Mengapa pajak, ia melanjutan, karena investasi penerapan teknologi ramah lingkungan memakan biaya besar. Insentif pembebasan pajak bisa untuk Pajak Penghasilan (PPh), dan Pajak Pertambahan Nilai (PPN). Pemberian insentif ini bisa dikaji lebih lanjut untuk mengetahui berapa persen pembebasan bisa diberikan.
"Kalau itu diterapkan, itu namanya inovasi kelembagaan di gambut," kata dia.
Dengan pemberian insentif tersebut, diakuinya perusahaan HTI akan mengelola lahan gambut dengan cara yang baik dan tidak memberatkan. Tidak seperi penerapan pengelolaan gambut saat ini yang dilakukan dengan tindakan pinalti.
Namun, jika perusahaan tidak bisa mengelola lahan dengan baik dan menjaga lahannya dari kebakaran maka tindakan tegas bisa dilakukan pemerintah misalnya dengan pencabutan izin. Ia optimis perusahaan akan melakukan usaha besar agar lahan yang dikelolanya tidak terbakar.
"Jadi perusahaan akan mati-matian agar tidak terbakar, effortnya akan luar biasa," ujarnya.
Solusi ini bisa dinilai menguntungkan pemerintah maupun investor. Rencana Kerja Usaha (RKU) pun akan tetap dibuat dengan izin investasi yang dimiliki. Lagipula, menurutnya, RKU setelah adanya pemberian izin masih sah hingga batas waktu izin tersebut habis.
Tak Sepadan
Riyanto menambahkan, dengan peta gambut skala 1:250.000 yang digunakan saat ini, akan ada 1,1 juta hektare HTI terdampak ketentuan air permukaan tanah 0,4 meter.
"Itu pasti kena semua itu yang di atas lahan gambut.

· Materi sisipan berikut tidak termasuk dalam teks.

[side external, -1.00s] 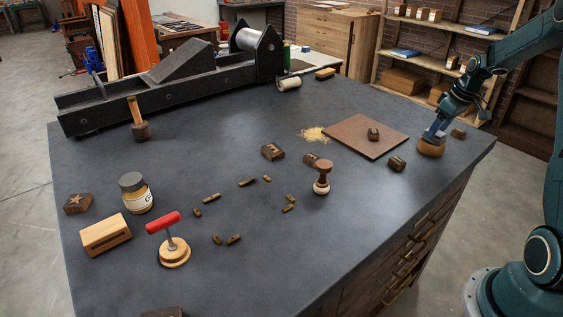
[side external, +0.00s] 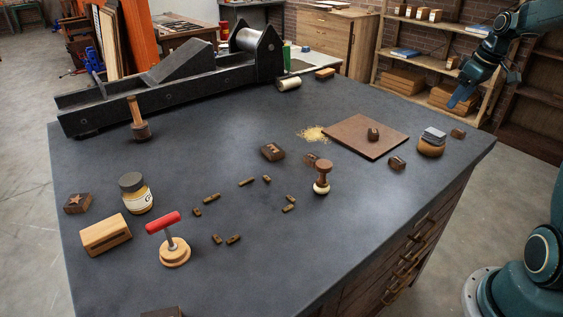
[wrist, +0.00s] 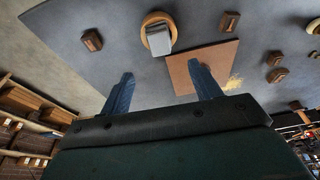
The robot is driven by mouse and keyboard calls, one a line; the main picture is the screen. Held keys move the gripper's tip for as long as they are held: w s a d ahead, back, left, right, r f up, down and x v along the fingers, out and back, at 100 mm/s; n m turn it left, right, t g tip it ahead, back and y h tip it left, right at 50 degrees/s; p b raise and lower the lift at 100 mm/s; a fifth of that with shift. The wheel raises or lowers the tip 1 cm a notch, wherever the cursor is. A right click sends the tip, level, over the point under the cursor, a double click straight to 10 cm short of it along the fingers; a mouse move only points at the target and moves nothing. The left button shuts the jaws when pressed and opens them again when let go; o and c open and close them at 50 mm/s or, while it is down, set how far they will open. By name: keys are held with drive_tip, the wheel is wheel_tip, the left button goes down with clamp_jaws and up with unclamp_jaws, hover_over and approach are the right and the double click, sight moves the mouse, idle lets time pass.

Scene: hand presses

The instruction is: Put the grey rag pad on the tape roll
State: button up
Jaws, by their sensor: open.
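The grey rag pad (side external: 433,134) rests on top of the round brown tape roll (side external: 431,149), near the right edge of the table. In the wrist view the pad (wrist: 159,39) also lies over the roll (wrist: 147,22), whose tan rim shows around part of it. My gripper (side external: 462,95) is above and to the right of them, clear of both. In the wrist view its two blue fingers (wrist: 160,76) are spread apart with nothing between them.
A brown board (side external: 352,138) with a small dark block on it lies left of the roll. Small dark wooden blocks (side external: 397,163) (side external: 458,133) stand close by. A wooden stamp (side external: 322,178) stands farther left. The air around my gripper is clear.

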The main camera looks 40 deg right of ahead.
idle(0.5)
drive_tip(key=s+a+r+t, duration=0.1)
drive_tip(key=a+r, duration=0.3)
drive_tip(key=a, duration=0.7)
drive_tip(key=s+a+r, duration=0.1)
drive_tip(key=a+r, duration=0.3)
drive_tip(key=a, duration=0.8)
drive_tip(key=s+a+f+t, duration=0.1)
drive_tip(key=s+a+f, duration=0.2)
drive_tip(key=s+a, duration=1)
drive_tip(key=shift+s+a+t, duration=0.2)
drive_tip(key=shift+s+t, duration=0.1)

Termasuk juga satu juta hektare di sawit," ujarnya.
Angka tersebut dinilai merugikan bila dibandingkan risiko kebakarann sebesar Rp 200 triliun menurut Bank Dunia. Namun ia menjelaskan jika kebekaran tersebut merupakan risiko yang tidak harus pasti terjadi.

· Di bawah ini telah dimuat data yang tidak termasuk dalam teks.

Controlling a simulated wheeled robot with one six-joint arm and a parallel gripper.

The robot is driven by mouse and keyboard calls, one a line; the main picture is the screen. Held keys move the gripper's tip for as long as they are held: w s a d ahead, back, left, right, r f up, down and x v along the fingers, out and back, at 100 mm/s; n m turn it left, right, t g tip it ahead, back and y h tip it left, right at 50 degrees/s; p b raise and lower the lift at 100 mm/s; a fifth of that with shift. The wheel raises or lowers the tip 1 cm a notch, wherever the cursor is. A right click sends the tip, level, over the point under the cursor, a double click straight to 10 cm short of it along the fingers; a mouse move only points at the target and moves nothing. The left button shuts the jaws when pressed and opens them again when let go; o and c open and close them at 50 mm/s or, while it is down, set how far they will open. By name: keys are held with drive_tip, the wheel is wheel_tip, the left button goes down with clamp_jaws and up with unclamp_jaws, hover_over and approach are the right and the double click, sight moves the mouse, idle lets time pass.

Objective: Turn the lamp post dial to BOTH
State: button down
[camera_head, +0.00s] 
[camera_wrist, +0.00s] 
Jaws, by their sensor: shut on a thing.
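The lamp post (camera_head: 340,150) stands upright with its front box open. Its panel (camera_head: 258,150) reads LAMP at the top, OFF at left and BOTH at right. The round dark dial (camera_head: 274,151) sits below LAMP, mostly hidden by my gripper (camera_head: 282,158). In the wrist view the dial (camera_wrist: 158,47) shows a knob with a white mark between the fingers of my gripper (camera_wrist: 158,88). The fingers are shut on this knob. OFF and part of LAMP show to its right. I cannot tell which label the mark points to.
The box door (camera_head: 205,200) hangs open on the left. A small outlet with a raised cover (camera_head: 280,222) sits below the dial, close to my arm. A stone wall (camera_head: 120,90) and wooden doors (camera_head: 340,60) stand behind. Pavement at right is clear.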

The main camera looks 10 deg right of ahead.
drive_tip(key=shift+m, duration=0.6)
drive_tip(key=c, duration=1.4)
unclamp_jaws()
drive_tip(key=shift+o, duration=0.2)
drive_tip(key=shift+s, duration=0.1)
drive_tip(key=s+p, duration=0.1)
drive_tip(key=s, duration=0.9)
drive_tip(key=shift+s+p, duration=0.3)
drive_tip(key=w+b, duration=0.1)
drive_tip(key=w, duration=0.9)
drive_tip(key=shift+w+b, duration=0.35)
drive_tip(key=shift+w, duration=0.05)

"Ada probability nya. Kalau bisa dimanajemen risikonya, peluang kebakarannya kecil," kata dia.
Ia mencontohkan probability kebakaran sebesar 10 persen. Itu artinya Rp 200 triliun perlu dikali itu dikali 0,1 sebagai peluang, yang artinya kerugian hanya Rp 20 triliun. Sementara nilai HTI yang hilang Rp 76 triliun.
"Belum nilai ekonomis secara keseluruhan dr industri pulp dan kertas sebesar Rp 191 triliun ditambah aspek sosial kehilangan pekerjaan dan lain sebagainya," ujar dia.